S’inspirant de saint Augustin, dont les livres X et XIX de la Cité de Dieu sont essentiels à ce propos, Arnauld soutient que les païens ne peuvent pas avoir de vraies vertus. Selon l’auteur du traité De la Nécessité de la foi en Jésus Christ pour être sauvé, l’élément essentiel pour l’existence de la vertu est l’intention qui se trouve à son origine. Pour être véritable, la vertu doit être rapportée à Dieu. En l’absence de la foi en Dieu et en Jésus-Christ, les païens sont dépourvus de la grâce qui permettrait à leur nature corrompue par le péché originel d’orienter vers Dieu la pratique de la vertu. Par conséquent, dans la vision d’Arnauld, les prétendues vertus des païens ne sont dignes d’appréciation que si elles sont jugées de l’extérieur : « toutes ces vertus, qui paraissent belles et dignes d’estime, à n’y considérer que le dehors, ne laissent pas d’être ordinairement fausses et honteuses du côté de l’intention ; puisqu’elles servent d’esclaves à la cupidité, qui est la plus basse des passions14. » Dans le cas des philosophes païens qui sont proposés comme modèles de conduite, la cupidité ou la concupiscence15, qui domine l’homme déchu et dénué de la grâce, prend la forme de l’orgueil. Aussi sont-ils diffamés par Arnauld comme des « monstres d’orgueil16 », qui se laissent dominer par une vanité excessive.

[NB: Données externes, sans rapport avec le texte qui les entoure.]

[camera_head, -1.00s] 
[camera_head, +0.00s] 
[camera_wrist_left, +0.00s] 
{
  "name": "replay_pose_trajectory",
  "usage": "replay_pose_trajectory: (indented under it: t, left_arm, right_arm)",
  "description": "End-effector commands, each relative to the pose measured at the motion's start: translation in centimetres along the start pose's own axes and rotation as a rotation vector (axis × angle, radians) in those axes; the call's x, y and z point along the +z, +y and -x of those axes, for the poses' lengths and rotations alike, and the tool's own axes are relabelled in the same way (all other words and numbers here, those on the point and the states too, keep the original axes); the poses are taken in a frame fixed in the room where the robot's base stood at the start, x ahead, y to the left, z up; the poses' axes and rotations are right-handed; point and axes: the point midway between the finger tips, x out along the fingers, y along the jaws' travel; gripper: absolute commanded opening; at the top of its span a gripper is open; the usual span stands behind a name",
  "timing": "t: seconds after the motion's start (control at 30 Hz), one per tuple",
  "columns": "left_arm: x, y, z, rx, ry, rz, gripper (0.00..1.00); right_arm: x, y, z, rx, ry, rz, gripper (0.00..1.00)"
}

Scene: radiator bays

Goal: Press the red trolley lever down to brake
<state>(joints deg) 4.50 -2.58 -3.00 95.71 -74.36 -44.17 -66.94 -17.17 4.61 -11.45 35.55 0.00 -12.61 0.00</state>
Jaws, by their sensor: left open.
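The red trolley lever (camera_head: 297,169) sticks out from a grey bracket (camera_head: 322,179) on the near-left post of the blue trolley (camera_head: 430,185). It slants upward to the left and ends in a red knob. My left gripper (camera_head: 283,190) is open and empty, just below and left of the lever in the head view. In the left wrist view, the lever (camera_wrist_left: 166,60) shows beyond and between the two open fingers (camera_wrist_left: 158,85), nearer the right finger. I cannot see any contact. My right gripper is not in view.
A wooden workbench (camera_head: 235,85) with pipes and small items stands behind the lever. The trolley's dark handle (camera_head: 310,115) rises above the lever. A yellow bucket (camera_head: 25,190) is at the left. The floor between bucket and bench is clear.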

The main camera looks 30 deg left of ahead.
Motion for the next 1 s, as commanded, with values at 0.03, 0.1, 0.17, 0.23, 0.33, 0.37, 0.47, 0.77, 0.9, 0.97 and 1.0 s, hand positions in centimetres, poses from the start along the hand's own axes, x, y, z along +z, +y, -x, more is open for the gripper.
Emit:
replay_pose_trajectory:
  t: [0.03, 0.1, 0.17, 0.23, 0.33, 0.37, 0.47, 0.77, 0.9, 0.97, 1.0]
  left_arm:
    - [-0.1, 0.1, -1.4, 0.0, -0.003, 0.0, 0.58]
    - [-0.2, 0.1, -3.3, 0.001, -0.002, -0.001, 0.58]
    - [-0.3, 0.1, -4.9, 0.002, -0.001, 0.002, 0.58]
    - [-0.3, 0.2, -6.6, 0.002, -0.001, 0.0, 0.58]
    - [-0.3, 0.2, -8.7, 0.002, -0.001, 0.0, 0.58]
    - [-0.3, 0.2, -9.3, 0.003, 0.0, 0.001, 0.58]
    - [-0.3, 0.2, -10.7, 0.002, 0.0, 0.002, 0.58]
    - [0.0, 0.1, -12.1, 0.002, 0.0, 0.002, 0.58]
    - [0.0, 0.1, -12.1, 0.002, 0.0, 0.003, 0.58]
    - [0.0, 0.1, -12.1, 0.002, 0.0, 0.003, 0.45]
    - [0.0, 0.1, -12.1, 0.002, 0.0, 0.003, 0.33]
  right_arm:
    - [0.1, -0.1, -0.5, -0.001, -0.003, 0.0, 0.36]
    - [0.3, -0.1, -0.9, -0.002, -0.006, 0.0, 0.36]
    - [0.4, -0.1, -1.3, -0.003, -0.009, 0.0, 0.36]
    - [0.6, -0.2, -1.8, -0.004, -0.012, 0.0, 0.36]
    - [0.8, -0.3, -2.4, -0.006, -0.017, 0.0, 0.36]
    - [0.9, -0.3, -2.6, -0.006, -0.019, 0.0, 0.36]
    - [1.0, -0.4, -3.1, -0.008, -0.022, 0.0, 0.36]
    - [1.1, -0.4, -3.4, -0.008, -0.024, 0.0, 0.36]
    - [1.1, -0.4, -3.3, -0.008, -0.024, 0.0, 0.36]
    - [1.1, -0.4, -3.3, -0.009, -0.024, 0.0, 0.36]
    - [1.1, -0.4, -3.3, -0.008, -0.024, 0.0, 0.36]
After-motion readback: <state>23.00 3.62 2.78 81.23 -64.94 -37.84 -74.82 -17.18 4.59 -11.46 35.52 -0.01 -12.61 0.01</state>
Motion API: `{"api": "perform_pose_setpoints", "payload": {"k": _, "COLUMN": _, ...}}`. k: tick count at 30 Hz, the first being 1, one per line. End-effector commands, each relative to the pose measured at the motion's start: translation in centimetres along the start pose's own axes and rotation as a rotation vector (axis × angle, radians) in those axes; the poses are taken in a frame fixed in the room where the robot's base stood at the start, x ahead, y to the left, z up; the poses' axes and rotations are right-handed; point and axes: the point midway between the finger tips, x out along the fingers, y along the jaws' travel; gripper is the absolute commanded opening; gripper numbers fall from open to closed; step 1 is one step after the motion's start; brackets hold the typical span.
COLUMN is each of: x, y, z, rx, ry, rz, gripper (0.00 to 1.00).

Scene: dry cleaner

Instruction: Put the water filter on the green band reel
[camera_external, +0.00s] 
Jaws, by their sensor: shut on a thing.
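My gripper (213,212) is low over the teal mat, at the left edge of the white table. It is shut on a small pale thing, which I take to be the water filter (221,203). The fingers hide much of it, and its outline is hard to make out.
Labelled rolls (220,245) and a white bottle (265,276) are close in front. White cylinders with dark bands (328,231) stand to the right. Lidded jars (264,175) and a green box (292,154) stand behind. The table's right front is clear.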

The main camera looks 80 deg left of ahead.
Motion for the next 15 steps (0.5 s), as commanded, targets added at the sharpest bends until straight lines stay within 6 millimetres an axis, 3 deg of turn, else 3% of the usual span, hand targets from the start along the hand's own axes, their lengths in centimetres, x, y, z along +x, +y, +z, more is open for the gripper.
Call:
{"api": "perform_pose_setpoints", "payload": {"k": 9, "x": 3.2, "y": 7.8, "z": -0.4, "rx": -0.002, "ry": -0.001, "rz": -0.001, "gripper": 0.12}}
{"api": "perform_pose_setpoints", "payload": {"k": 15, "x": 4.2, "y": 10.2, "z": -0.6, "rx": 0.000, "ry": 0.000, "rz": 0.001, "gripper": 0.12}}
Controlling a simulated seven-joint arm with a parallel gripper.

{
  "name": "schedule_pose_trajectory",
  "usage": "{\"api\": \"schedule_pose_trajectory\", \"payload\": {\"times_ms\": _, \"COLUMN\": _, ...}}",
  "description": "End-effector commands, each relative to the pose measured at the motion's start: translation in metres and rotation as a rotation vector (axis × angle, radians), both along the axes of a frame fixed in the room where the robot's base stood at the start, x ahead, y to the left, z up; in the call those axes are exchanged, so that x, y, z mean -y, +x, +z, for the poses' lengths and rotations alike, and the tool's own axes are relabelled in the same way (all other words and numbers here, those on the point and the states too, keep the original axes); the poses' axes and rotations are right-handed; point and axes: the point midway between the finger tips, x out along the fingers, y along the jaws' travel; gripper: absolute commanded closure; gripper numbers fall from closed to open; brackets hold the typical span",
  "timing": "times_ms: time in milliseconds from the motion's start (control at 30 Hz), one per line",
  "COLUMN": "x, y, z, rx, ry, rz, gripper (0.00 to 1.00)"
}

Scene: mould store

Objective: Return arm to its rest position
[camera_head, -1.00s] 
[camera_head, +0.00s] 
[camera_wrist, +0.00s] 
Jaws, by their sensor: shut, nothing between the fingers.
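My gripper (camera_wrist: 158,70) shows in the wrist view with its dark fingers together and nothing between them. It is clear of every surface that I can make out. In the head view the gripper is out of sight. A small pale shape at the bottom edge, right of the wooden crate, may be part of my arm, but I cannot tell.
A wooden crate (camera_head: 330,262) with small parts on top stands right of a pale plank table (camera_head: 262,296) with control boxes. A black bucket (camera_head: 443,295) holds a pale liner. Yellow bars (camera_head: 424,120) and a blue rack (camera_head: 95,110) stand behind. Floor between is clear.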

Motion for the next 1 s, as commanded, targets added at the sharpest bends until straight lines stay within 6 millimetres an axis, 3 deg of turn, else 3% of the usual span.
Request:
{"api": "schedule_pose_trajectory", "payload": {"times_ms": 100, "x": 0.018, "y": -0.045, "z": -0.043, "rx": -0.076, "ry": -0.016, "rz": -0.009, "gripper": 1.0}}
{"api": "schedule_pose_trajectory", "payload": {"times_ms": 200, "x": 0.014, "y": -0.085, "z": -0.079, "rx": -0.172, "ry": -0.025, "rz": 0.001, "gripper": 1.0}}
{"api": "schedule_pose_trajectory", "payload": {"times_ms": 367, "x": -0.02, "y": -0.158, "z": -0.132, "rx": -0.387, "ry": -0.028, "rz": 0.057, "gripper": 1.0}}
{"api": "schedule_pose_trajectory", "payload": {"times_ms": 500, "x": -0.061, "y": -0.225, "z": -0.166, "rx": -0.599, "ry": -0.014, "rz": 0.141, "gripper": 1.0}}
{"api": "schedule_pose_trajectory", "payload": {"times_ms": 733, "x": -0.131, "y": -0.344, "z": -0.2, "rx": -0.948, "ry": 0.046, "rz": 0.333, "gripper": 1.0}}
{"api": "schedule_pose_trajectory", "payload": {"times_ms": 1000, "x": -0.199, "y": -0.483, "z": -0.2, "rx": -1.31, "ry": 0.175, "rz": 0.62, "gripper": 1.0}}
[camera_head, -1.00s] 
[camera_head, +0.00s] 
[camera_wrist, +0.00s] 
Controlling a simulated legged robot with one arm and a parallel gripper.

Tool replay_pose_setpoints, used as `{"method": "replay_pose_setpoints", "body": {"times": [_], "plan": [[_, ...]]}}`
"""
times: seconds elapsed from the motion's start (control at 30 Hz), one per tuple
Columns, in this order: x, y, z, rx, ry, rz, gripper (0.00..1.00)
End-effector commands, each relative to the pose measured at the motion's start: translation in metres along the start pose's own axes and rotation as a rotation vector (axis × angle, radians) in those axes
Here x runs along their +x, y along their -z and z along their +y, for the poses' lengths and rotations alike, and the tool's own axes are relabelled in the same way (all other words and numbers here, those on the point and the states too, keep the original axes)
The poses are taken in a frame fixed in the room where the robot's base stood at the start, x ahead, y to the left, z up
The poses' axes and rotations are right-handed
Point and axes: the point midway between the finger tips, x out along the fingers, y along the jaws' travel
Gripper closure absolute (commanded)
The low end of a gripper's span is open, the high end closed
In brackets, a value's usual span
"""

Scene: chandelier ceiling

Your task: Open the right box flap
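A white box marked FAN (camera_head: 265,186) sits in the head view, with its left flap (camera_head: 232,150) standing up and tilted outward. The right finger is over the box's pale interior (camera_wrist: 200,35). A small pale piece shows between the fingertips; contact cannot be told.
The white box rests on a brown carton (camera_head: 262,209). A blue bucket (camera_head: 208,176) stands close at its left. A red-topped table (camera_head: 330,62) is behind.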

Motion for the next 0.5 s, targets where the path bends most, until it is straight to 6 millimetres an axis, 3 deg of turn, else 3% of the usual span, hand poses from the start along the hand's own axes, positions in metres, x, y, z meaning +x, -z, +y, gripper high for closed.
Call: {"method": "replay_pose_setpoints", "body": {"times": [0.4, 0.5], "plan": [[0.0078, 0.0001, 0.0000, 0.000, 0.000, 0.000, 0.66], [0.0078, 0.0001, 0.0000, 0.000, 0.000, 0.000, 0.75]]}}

Participant de l’orgueil, les vertus des philosophes païens sont, en réalités, des vices et n’ont rien de commun avec la vertu des chrétiens. Quant aux vices qui, semblerait-il, sont mêlés aux vertus des païens, ils ne peuvent pas, non plus, être comparés aux imperfections qui accompagnent toujours la vertu des chrétiens. Les défauts que la vertu chrétienne ne parvient jamais à éliminer en entier ne sont ni des vices, ni des péchés mortels et ne peuvent pas être rapprochés des vices qui, semblerait-il, sont mêlés aux prétendues vertus des païens.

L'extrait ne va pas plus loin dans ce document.